If you ask most people about me and my personality, most will say that I’m a good guy, I love God, and some may even go as far to say that I am a good leader. Now if some of those same people were honest, they may describe me as kind of a jerk, a little conceited and overconfident for no reason. And if I were honest, I’d agree with them. But I didn’t become the man that I am overnight or by coincidence.
Growing up I wasn’t “popular,” I wasn’t coordinated or athletic. I wore thick framed glasses and I was (am) a nerd. I tried to fit in with the cool kids but I was never successful. Whether it was because of the Bugle Boy tee shirts, the no name bo bo sneakers from Payless, or my jeans with the holes in the knees, I was always a misfit. As I got older I began to realize that I wasn’t a misfit by accident, but it was for a reason.
My mother, from the time I was in the first grade, would tell my brothers and I about having high self esteem and not worrying about what others said or thought about us because it didn’t matter. It was these lessons that laid the foundation for the future.
Fast forward to freshman year in high school when I told my father that I wanted to play football. He was shocked because I had quit Pop Warner multiple times. He said that if I started he wouldn’t let me quit this time. So he signed the papers and I was off to “hell week.” That’s exactly what that week of conditioning felt like. Hell. Everyday I woke up more sore than the day before but I still pushed through it and went to the double and triple sessions everyday. It was in this time that I began to find out just what I was made of. Needless to say, I made it through the week and played on the freshman team. I was one of the leaders on the team, not because I wanted to be but I just worked and always wanted to push myself and my teammates to be better. After that first season when we started the off season lifting I found a new love.

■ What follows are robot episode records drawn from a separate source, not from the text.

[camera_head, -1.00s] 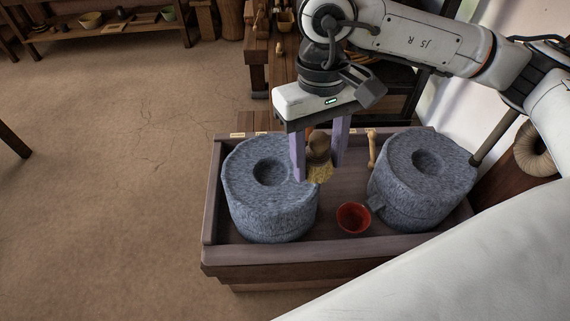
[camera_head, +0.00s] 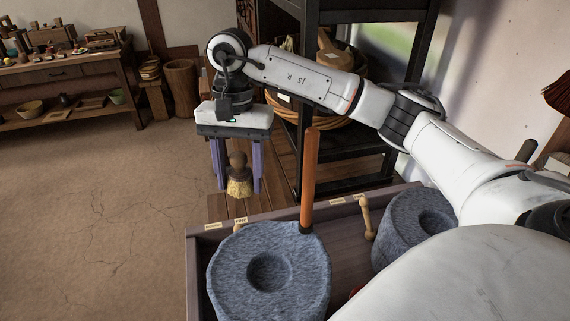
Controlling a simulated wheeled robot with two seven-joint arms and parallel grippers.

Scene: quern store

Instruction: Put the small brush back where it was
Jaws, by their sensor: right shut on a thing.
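The small brush (camera_head: 240,187) has a dark wooden handle and straw-coloured bristles. It hangs bristles down between the two purple fingers of my right gripper (camera_head: 238,172), which is shut on it. Gripper and brush are beyond the far left corner of the wooden trough (camera_head: 207,245), in front of a planked wooden surface (camera_head: 280,195). I cannot tell whether the bristles touch that surface. My left gripper is not in view.
A grey quern (camera_head: 230,262) with an upright orange-brown handle (camera_head: 310,180) stands in the trough; another quern (camera_head: 402,212) is at right. A wooden peg-like tool (camera_head: 367,218) stands between them. A dark shelf rack (camera_head: 310,60) with baskets rises behind. Open floor (camera_head: 90,220) lies left.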

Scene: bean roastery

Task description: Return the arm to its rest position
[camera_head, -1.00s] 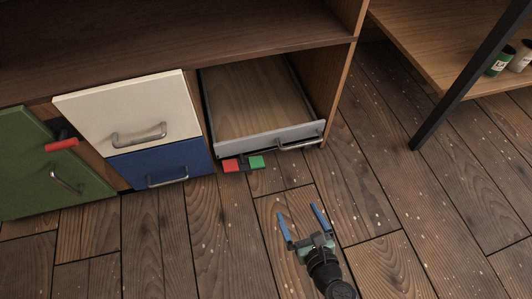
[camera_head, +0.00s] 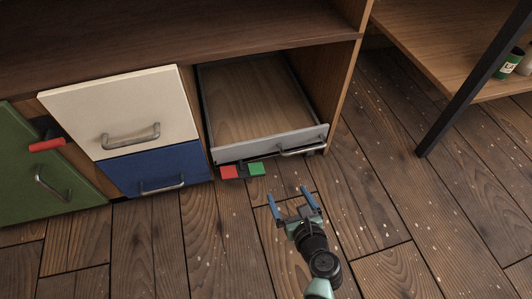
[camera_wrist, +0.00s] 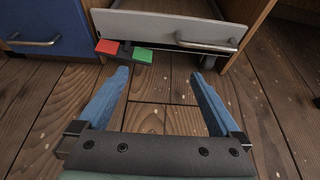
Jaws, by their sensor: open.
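My gripper (camera_head: 293,203) is open and empty, with blue fingers spread apart. It is over the wooden floor, in front of the open grey-fronted drawer (camera_head: 268,143) and apart from it. In the wrist view my gripper (camera_wrist: 160,95) has only floor between its fingers. The drawer front (camera_wrist: 165,27) and its handle (camera_wrist: 206,45) lie beyond the fingertips there. My arm reaches in from the bottom of the head view.
A red block (camera_head: 229,172) and a green block (camera_head: 256,168) show just below the drawer front. A cream front (camera_head: 120,105), a blue drawer (camera_head: 155,168) and a green door (camera_head: 40,170) stand left. A shelf's dark leg (camera_head: 465,95) stands right. Floor around my gripper is clear.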

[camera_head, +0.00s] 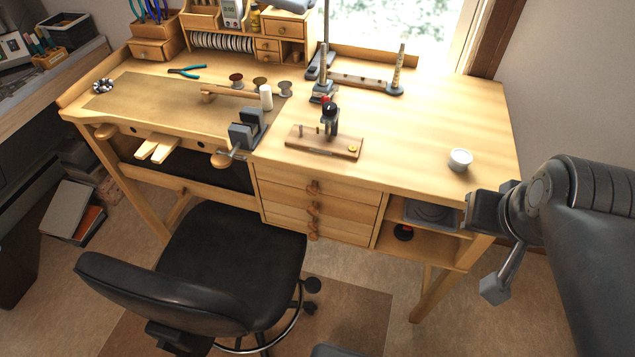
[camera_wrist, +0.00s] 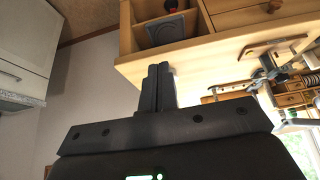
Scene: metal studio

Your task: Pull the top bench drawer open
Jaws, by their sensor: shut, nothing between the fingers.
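The wooden bench (camera_head: 440,120) has a stack of three drawers below its top, all looking closed. The top drawer (camera_head: 284,188) has a small brown wooden handle (camera_head: 313,187) at the middle of its front. In the wrist view, which is upside down, the top drawer (camera_wrist: 240,19) shows at the upper right. My gripper (camera_head: 470,212) is at the bench's front right corner, by the open shelves, well right of the drawer handle and apart from it. In the wrist view my gripper's fingers (camera_wrist: 158,72) are together and empty.
Open shelves (camera_head: 430,243) lie between my gripper and the drawers. A black chair (camera_head: 235,250) stands in front of the bench at left, near the drawers.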

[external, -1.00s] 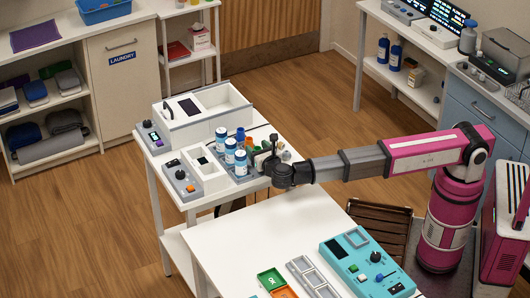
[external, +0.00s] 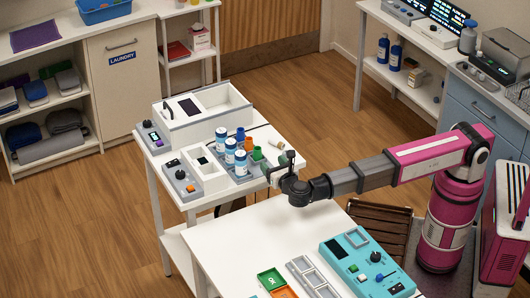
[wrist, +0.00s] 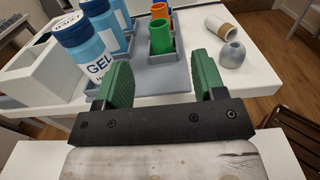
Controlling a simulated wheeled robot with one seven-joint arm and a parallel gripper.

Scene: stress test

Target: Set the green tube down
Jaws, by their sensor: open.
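The green tube (wrist: 160,38) stands upright in a compartment of the grey tray (wrist: 150,84) in the wrist view. It also shows in the external view (external: 257,154) at the tray's right side. My gripper (wrist: 162,82) is open, with its green fingers spread apart and nothing between them. In the external view my gripper (external: 279,168) is to the right of the tray, apart from the green tube. The tube's lower part is hidden by the compartment wall.
Several blue-white gel bottles (wrist: 80,40) stand to the left, close to my left finger.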

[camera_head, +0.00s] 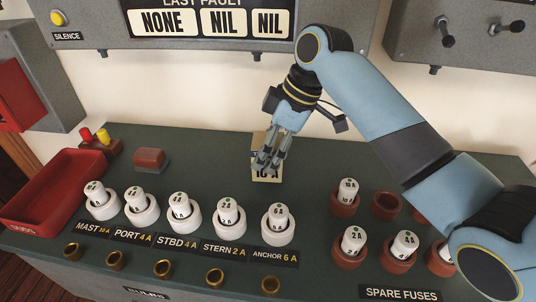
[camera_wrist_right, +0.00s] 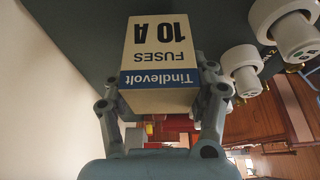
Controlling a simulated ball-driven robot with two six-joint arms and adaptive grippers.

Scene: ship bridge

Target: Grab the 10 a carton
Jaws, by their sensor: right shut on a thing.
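The 10 A carton (camera_head: 267,178) is a small cream box with a blue band. In the right wrist view the carton (camera_wrist_right: 157,40) shows upside down, reading "Tindlevolt FUSES 10 A". My right gripper (camera_head: 268,163) comes down over it from above, and its fingers hide much of the box in the head view. In the wrist view the right gripper (camera_wrist_right: 160,82) has a finger on each side of the carton and is shut on it. I cannot tell whether the carton touches the green bench top. My left gripper is not in view.
Several white fuse holders with fuses (camera_head: 278,228) stand in a row in front of the carton. Red spare-fuse holders (camera_head: 386,207) are to the right. A red tray (camera_head: 50,195) is at far left. Bench (camera_head: 210,165) left of the carton is clear.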

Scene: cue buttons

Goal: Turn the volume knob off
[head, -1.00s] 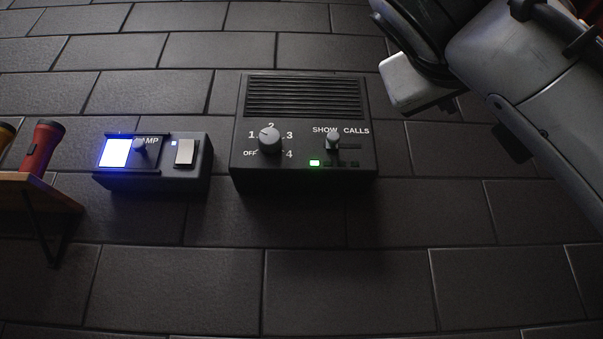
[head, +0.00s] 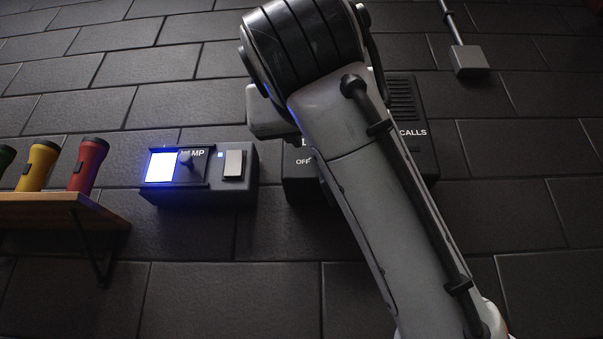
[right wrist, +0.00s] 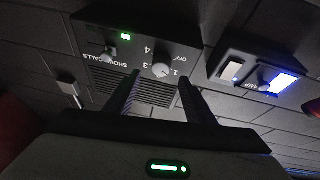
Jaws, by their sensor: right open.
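I cannot tell how far the tips are from the panel. In the head view my right arm hides the knob and most of the box (head: 427,160). My left gripper is not in view.
The SHOW CALLS slider (right wrist: 108,53) and a green light (right wrist: 125,37) are on the same box. A lamp box (head: 230,191) with a lit blue-white panel is to its left in the head view. A wooden shelf (head: 60,211) holds several flashlights, including a red one (head: 88,164).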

The time I would spend in the weight room was always productive. I had found a place that I could develop and build my body to handle the rigors of sport. All through high school, with every new max, with every pound of lean muscle I put on, I began to walk with more confidence. Not because I felt I was stronger than the next guy or because I thought my arms looked better than the next guy’s, but the confidence came from actually being secure within who I was. Knowing that no matter what others said or thought about me, it had no bearing on my life and it just didn’t matter to my success or failures. Weightlifting taught me that no matter the obstacle to overcome, it could be done. It may take a little more work than expected, but if you’re willing to put in the work, there’s nothing you can’t do! Knowing this created a sense of security and caused me to “break out of my shell.” By the time I got to college, I didn’t walk around with a “big head” but I did hold my head a little higher than most. I walked a little taller and had no problem with telling someone who I was. Through all of this though, I never thought I was better than anyone else. I knew and still know that I’m human just like everyone else and there’s nothing that I do that can’t be done by someone else. Because the second you begin to elevate yourself above other people, you can expect to be hated and eventually your sanctuary of insecurities will crumble around you.

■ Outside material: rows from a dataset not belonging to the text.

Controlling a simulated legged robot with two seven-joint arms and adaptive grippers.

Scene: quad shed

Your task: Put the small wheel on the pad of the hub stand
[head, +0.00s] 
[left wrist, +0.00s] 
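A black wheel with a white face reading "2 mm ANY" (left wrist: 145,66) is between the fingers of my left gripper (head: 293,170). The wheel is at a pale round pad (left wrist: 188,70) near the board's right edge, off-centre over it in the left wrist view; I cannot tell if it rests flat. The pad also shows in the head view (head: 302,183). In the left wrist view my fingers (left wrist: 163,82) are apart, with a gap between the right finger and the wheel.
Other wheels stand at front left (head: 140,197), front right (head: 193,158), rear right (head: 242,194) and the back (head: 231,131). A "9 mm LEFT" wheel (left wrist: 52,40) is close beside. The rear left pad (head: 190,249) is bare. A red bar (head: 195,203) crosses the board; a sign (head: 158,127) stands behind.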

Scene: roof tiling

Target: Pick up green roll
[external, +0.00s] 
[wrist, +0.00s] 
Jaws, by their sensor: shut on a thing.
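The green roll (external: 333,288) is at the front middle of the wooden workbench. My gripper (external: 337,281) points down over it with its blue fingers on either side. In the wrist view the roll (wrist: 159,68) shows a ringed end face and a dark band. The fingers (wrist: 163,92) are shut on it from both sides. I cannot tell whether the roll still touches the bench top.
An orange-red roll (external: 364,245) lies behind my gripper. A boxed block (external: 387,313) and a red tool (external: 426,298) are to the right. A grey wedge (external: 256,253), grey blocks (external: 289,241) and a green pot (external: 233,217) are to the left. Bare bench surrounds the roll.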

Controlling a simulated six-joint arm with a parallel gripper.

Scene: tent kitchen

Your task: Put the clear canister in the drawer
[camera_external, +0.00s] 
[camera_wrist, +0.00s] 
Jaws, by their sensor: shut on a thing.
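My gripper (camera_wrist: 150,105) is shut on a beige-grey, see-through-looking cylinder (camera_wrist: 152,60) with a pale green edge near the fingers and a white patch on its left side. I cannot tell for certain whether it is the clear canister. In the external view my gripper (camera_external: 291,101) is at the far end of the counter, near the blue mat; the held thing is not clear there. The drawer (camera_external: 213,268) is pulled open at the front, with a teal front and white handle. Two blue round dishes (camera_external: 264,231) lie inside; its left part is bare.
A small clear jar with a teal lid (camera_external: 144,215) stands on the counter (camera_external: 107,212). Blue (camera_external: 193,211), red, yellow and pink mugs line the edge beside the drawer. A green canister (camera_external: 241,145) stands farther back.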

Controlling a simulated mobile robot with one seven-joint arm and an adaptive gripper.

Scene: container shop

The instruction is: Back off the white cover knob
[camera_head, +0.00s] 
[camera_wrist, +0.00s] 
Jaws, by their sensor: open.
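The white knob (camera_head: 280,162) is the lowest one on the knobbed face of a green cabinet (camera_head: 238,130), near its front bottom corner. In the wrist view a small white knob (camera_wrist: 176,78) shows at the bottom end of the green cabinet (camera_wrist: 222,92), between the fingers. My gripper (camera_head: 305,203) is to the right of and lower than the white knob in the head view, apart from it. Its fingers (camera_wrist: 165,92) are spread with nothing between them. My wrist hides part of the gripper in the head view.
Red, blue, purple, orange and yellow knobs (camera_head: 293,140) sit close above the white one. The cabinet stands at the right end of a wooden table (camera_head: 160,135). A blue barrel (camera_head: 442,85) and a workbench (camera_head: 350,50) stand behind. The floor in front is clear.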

Lifting weights made me a better athlete and helped me to see that there is always more work to be done. You are never really “there.” I also gained the mindset to push and press my way through anything in life because the only way I’m guaranteed to lose is if I don’t try. I’m thankful that God made me a misfit. If I were apart of the “in crowd” I would have grown up with a sense of entitlement that all “cool kids” seemed to have. It would have been that trait that would have been detrimental to my growth as an athlete and as a man. No matter what it is in life, always work for the things you want. If there are people around telling you what you can and can’t do, shut them up and grind even more to get where you want to be!